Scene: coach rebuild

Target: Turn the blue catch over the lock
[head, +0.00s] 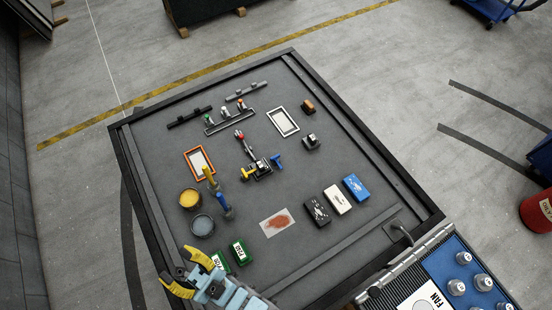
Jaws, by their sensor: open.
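The blue catch (278,161) is small and stands out to the right of a dark lock fixture (261,167) in the middle of the grey bench top. It appears angled away from the fixture's middle, not lying across it. A yellow catch (248,174) is on the fixture's left side, and a lever with a red end (240,135) reaches up from it. My gripper (187,271), with yellow fingers, is open and empty at the near left edge of the bench, well away from the blue catch. Fine detail of the lock is too small to tell.
Yellow (189,197) and grey-blue pots (202,225), upright tools (222,205) and green boxes (241,252) stand between my gripper and the fixture. A stained sheet (280,222) and black (317,211), white (338,199) and blue boxes (356,187) lie nearer right.

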WHAT TO WORK ON ::
Without the pictures, write out all of the material exactly.

ANSWER TO THE TASK ::
Scene: coach rebuild

Target: Turn the blue catch over the lock
[head, +0.00s] 
Jaws, by their sensor: open.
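The blue catch (278,161) is small and stands out to the right of a dark lock fixture (261,167) in the middle of the grey bench top. It appears angled away from the fixture's middle, not lying across it. A yellow catch (248,174) is on the fixture's left side, and a lever with a red end (240,135) reaches up from it. My gripper (187,271), with yellow fingers, is open and empty at the near left edge of the bench, well away from the blue catch. Fine detail of the lock is too small to tell.
Yellow (189,197) and grey-blue pots (202,225), upright tools (222,205) and green boxes (241,252) stand between my gripper and the fixture. A stained sheet (280,222) and black (317,211), white (338,199) and blue boxes (356,187) lie nearer right.

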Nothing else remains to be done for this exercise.